O primeiro, consubstanciado no recurso para a Relação de 28 de Abril de 1989 em que se suscita a inconstitucionalidade do decidido por alegada violação dos artigos 13º e 20º da CR.
O segundo, suscitado no requerimento de 15 de Maio, por suposta inconstitucionalidade das normas dos artigos 183º, in fine, e 679º, nº 1, do CPC.
5.- Designado o dia 10 de Maio como nova data para início do julgamento, na véspera - dia 9 - a ré requereu a suspensão da instância até decisão do recurso interposto para o Tribunal Constitucional do despacho do Presidente da Relação, o que nesse mesmo dia 9 foi indeferido e comunicado ao seu mandatário por via telegráfica.
A 16 de Maio viria a ré arguir a nulidade da sua notificação por telegrama do despacho que lhe desatendeu o pedido de suspensão da instância.
6.- Realizado o julgamento em 10 de Maio, a 17 desse mês veio a ré arguir a nulidade da falta de notificação de uma sua testemunha para a audiência (D.).

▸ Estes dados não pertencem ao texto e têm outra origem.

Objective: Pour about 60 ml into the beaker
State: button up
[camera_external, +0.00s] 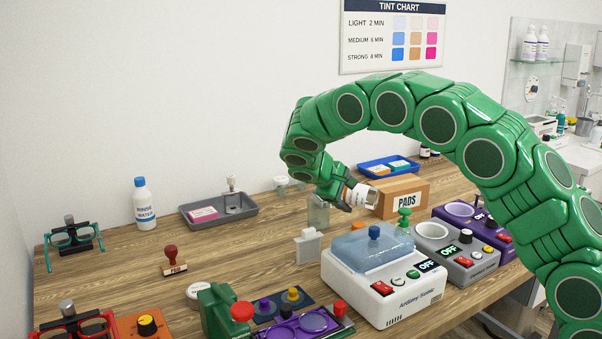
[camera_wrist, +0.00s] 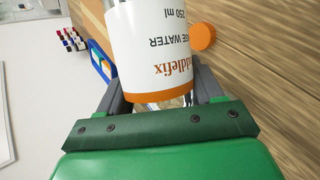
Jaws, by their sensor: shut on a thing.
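My gripper (camera_external: 347,192) is shut on a white bottle (camera_wrist: 150,45) with orange print and an orange band. Its label reads "250 ml", part of "WATER" and "ddlefix", upside down in the wrist view. In the external view the bottle (camera_external: 362,195) is strongly tilted, its visible end towards the right, above the table. A clear vessel (camera_external: 318,212), possibly the beaker, stands just left of and below my gripper. Its level and any markings are too small to read. No stream of liquid shows.
A box marked PADS (camera_external: 403,198) stands close to the right of the bottle. A white machine with a blue lid (camera_external: 375,245) is in front. An orange disc (camera_wrist: 202,36) shows beside the bottle in the wrist view. A rinse water bottle (camera_external: 145,205) and grey tray (camera_external: 220,213) are left.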

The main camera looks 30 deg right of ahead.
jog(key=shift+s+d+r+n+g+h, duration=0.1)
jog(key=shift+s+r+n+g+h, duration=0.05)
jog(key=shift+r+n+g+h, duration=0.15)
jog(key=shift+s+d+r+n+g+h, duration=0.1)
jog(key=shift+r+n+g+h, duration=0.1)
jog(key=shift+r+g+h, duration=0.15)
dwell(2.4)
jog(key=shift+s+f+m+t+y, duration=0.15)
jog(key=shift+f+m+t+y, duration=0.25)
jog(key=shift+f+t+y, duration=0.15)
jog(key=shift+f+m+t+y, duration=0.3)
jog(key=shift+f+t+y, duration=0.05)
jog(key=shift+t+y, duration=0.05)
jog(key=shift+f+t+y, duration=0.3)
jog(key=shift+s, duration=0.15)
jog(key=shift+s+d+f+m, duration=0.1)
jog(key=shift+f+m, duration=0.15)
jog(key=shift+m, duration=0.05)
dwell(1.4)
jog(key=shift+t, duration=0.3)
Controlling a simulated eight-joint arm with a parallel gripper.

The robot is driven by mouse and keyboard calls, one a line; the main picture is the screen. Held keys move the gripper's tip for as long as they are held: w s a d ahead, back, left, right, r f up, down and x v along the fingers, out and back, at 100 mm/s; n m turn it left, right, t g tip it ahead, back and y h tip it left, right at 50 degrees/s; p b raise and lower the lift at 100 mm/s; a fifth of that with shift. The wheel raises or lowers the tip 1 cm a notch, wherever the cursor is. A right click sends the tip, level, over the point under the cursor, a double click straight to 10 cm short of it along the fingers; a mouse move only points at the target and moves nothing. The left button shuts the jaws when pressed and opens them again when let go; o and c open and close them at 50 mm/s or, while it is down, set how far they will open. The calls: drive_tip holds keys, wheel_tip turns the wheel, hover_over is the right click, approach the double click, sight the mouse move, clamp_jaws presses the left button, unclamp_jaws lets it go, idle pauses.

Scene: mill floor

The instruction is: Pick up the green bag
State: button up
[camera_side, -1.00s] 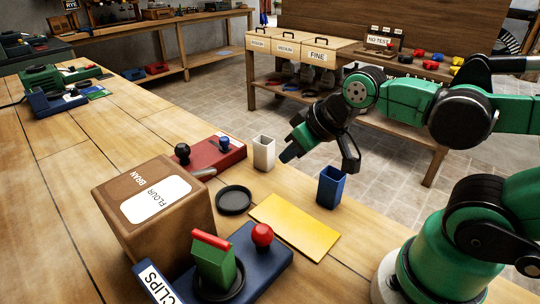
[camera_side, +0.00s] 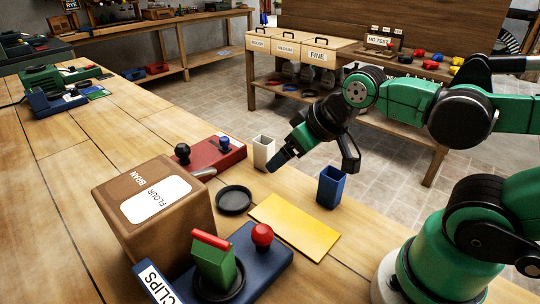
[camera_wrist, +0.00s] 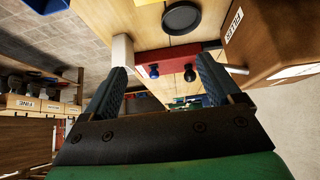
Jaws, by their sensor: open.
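The green bag (camera_side: 214,263), with a red clip along its top, stands upright in a black dish (camera_side: 234,289) on a blue base (camera_side: 264,265) at the front of the bench. It does not show in the wrist view. My gripper (camera_side: 280,158) is in the air farther back, up and to the right of the bag and well apart from it, by the white cup. In the wrist view its two fingers (camera_wrist: 162,68) are spread with nothing held between them.
A brown flour box (camera_side: 155,212) stands left of the bag. A red knob (camera_side: 262,235) shares the blue base. An empty black dish (camera_side: 234,200), a yellow mat (camera_side: 295,226), a white cup (camera_side: 264,150), a blue cup (camera_side: 331,187) and a red block (camera_side: 212,154) lie beyond.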

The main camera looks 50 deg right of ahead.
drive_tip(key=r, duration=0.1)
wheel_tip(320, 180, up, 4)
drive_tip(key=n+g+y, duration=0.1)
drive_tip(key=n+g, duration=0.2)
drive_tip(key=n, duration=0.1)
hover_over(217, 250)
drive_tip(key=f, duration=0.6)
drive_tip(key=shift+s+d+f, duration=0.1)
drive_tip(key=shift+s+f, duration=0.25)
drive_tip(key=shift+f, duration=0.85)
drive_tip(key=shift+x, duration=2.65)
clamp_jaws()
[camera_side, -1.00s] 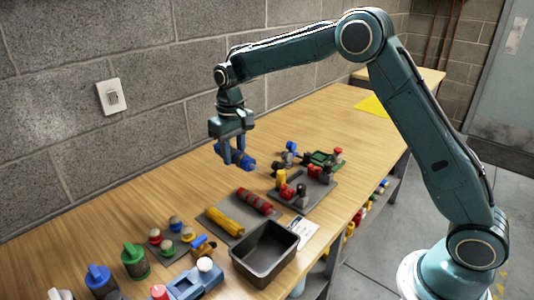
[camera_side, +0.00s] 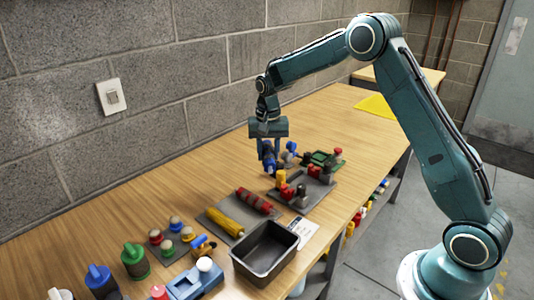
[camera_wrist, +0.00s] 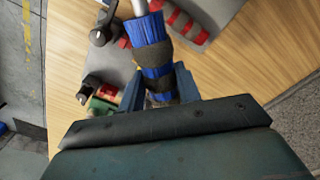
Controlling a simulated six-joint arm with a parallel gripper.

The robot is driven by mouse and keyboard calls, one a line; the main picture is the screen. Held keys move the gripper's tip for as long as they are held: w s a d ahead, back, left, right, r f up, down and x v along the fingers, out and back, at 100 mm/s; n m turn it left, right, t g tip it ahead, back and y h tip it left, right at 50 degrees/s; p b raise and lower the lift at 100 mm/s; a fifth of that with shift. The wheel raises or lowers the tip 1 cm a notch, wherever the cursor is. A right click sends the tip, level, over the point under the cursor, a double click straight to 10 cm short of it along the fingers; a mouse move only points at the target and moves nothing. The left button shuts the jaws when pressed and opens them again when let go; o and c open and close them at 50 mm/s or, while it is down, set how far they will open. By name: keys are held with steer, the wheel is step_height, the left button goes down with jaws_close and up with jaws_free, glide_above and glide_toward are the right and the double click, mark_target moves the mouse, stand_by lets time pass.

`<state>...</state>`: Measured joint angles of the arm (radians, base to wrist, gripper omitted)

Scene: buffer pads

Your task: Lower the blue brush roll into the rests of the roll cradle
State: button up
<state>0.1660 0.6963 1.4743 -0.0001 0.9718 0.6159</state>
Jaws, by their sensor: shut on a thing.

Em 19 de Maio, novo despacho do juiz:
- indefere a arguição de nulidade (16 de Maio) da notificação por telegrama da decisão que indeferira o pedido de suspensão da instância;
- indefere, a arguição de nulidade (17 de Maio) por falta de notificação de testemunha D..
Logo veio a ré, em 1 de Junho:
- pedir a aclaração do despacho que indeferira a arguição de nulidade da notificação por via telegráfica, no qual se escreveu que 'a lei fala em deve, mas não impõe a obrigação de enviar cópia ou fotocópia ali referida, bem como os fundamentos da decisão', o que, segundo a requerente e ré, não corresponde ao sentido que deve ser atribuído ao artigo
259º do CPC, sendo que, a vigorar essa afirmação do despacho, tal norma tem de ser tida por inconstitucional;
- arguir a nulidade, por omissão de pronúncia sobre o pedido de aclaração de 15 de Maio relativo ao despacho do dia
2 desse mês que não admitira os agravos interpostos dos despachos de 10 de Abril.
7.- Do exposto colhe-se ter a ré suscitado nova questão de inconstitucionalidade, desta vez reportada à norma do artigo 259º do CPC.
E voltou a fazê-lo, em 6 de Junho e relativamente à norma do artigo 679º, nº 1, do CPC, quando agravou do despacho que lhe indeferiu a arguição de nulidade de não notificação da testemunha D. por si oferecida - despacho de 17 de Maio - com base em pretensa violação dos artigos 13º e 20º da CR.
8.- Em 14 de Julho de 1989, o juiz:
- manteve o seu despacho de 19 de Maio, que indeferiu a arguição de nulidade da notificação por telegrama, assim desatendendo o pedido de aclaração suscitado em 1 de Junho;
- indeferiu o pedido de aclaração do despacho de 2 de Maio, formulado a 15 desse mês;
- recebeu o recurso interposto em 6 de Junho (agravo para a Relação);
- suspendeu a instância por 60 dias, por causa da recurso interposto para o Tribunal Constitucional.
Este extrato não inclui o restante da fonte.